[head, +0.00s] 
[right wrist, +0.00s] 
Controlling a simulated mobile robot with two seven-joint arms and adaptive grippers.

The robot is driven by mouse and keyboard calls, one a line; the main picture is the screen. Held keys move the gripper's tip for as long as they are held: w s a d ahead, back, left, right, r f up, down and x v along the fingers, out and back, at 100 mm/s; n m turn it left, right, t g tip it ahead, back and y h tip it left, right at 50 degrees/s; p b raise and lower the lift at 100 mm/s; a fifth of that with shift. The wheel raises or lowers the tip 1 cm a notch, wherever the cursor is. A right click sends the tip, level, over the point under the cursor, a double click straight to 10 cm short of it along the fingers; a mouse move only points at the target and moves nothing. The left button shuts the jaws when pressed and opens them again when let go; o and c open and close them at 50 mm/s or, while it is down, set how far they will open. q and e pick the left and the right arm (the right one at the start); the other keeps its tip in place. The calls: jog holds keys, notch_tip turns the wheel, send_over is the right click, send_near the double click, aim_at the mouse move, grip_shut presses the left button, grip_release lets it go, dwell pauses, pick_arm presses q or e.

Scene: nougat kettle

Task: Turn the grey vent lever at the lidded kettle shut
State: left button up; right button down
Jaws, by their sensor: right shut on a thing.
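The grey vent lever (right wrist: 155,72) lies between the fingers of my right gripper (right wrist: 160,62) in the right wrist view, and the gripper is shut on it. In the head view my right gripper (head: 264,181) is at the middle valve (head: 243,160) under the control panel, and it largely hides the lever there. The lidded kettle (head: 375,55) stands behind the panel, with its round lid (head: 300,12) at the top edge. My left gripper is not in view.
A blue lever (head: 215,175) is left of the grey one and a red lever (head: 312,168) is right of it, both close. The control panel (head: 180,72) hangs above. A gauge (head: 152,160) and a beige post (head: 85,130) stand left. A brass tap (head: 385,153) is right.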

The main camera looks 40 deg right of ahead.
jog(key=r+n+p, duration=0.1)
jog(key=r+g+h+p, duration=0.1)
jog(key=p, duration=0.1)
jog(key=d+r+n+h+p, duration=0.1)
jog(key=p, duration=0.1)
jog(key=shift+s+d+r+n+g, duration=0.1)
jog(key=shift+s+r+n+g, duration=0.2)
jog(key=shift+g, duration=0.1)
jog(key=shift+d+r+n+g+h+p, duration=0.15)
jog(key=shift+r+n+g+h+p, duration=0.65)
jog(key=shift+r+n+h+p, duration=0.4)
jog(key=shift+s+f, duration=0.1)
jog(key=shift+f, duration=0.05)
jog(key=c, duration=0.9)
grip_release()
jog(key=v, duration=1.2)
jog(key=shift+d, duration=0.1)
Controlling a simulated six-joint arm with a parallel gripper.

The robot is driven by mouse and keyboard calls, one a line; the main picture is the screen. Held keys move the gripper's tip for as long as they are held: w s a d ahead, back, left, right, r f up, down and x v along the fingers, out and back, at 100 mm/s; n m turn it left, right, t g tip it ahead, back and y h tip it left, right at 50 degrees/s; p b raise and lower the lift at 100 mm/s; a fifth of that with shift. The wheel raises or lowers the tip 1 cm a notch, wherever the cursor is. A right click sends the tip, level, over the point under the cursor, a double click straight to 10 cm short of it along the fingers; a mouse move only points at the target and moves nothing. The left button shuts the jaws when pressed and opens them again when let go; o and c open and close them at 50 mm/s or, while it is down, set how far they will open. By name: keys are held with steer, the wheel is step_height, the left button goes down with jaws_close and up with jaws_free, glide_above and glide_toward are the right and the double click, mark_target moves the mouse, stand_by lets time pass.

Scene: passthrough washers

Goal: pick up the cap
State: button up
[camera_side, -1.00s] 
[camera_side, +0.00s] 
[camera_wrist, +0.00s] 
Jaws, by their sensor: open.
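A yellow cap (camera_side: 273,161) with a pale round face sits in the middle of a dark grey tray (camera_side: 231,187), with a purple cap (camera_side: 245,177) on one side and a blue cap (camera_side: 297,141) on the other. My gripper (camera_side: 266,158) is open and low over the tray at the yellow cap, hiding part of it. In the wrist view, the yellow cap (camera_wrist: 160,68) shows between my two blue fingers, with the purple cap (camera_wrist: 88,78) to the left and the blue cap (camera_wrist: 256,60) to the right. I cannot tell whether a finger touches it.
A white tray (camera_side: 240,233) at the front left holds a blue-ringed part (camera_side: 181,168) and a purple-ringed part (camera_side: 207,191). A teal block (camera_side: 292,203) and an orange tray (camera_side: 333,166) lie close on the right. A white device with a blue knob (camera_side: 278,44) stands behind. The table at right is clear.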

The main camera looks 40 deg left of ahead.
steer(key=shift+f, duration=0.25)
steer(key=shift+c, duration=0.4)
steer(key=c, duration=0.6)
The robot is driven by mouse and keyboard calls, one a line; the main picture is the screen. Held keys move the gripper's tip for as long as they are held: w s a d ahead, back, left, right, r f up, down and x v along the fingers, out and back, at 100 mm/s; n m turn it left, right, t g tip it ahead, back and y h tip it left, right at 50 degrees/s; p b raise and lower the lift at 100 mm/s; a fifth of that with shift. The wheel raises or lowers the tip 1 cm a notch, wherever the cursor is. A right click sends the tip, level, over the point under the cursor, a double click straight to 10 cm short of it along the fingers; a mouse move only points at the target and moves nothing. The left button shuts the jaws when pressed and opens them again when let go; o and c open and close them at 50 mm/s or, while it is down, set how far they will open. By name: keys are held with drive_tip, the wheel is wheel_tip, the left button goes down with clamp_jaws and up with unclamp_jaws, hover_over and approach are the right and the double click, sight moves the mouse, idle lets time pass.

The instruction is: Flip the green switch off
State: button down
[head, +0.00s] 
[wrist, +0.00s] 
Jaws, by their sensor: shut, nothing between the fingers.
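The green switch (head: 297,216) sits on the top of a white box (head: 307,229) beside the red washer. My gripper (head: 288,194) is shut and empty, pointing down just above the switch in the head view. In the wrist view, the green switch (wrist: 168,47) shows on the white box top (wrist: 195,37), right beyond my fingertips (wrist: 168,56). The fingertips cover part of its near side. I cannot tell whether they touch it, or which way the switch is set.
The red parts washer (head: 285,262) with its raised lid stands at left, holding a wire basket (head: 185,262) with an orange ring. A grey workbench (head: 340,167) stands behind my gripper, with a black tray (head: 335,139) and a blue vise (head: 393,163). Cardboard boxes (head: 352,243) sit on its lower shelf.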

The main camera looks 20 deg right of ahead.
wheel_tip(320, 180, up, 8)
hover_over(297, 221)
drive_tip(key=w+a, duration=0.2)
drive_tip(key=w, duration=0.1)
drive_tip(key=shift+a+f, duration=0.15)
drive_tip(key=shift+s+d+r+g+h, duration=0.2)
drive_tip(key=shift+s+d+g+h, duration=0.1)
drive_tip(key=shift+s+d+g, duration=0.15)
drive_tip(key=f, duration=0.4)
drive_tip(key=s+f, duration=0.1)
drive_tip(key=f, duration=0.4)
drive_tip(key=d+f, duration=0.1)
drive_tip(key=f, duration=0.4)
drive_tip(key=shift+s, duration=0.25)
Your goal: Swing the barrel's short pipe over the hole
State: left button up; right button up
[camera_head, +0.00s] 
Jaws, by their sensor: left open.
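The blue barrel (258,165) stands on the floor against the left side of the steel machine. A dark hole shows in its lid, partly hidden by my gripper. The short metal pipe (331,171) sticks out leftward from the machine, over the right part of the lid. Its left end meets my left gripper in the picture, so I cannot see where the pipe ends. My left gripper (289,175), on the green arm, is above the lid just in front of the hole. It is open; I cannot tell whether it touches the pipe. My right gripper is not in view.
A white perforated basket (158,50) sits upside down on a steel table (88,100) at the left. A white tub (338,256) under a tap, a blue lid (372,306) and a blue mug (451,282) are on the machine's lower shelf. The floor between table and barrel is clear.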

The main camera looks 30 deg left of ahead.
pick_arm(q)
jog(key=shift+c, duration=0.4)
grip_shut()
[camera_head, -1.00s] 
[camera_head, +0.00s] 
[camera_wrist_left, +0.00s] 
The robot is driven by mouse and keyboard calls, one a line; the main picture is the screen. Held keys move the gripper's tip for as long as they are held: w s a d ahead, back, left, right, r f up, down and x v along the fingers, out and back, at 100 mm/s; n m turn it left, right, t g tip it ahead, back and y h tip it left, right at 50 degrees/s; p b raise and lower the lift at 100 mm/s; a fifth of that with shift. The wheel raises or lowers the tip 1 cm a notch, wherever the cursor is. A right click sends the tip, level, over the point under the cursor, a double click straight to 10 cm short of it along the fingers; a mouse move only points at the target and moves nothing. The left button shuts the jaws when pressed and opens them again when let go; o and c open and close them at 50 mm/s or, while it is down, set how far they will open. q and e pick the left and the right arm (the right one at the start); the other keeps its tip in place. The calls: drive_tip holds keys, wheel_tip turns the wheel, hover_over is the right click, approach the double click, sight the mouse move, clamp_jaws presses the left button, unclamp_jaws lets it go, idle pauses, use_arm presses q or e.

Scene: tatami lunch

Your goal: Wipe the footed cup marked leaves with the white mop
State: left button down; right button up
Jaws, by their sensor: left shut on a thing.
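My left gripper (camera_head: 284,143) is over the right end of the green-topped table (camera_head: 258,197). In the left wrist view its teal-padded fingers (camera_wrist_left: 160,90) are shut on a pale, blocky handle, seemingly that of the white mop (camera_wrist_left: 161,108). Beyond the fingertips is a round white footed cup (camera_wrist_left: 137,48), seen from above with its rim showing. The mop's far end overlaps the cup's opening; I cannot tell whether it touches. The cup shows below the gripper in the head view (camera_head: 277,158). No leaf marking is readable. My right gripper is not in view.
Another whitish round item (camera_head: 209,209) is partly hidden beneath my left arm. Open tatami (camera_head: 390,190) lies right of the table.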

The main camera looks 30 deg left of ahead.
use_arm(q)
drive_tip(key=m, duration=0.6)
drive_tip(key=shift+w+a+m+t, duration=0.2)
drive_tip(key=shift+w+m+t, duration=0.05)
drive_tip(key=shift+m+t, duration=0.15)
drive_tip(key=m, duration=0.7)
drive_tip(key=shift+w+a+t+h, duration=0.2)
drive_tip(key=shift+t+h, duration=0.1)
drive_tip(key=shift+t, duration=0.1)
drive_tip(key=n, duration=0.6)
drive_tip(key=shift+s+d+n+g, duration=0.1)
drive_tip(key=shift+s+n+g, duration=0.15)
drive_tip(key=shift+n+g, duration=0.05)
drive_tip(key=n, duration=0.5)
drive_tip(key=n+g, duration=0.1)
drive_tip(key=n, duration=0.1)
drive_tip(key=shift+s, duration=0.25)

+ + + + + + +

Problem to solve:
Please restate only the opening stretch of the records above: every line from the first through the one containing "State: left button up; right button down", exactly as written.

Full response:
[head, +0.00s] 
[right wrist, +0.00s] 
Controlling a simulated mobile robot with two seven-joint arms and adaptive grippers.

The robot is driven by mouse and keyboard calls, one a line; the main picture is the screen. Held keys move the gripper's tip for as long as they are held: w s a d ahead, back, left, right, r f up, down and x v along the fingers, out and back, at 100 mm/s; n m turn it left, right, t g tip it ahead, back and y h tip it left, right at 50 degrees/s; p b raise and lower the lift at 100 mm/s; a fifth of that with shift. The wheel raises or lowers the tip 1 cm a notch, wherever the cursor is. A right click sends the tip, level, over the point under the cursor, a double click straight to 10 cm short of it along the fingers; a mouse move only points at the target and moves nothing. The left button shuts the jaws when pressed and opens them again when let go; o and c open and close them at 50 mm/s or, while it is down, set how far they will open. q and e pick the left and the right arm (the right one at the start); the other keeps its tip in place. The calls: jog holds keys, notch_tip turns the wheel, send_over is the right click, send_near the double click, aim_at the mouse move, grip_shut presses the left button, grip_release lets it go, dwell pauses, pick_arm presses q or e.

Scene: nougat kettle

Task: Turn the grey vent lever at the lidded kettle shut
State: left button up; right button down

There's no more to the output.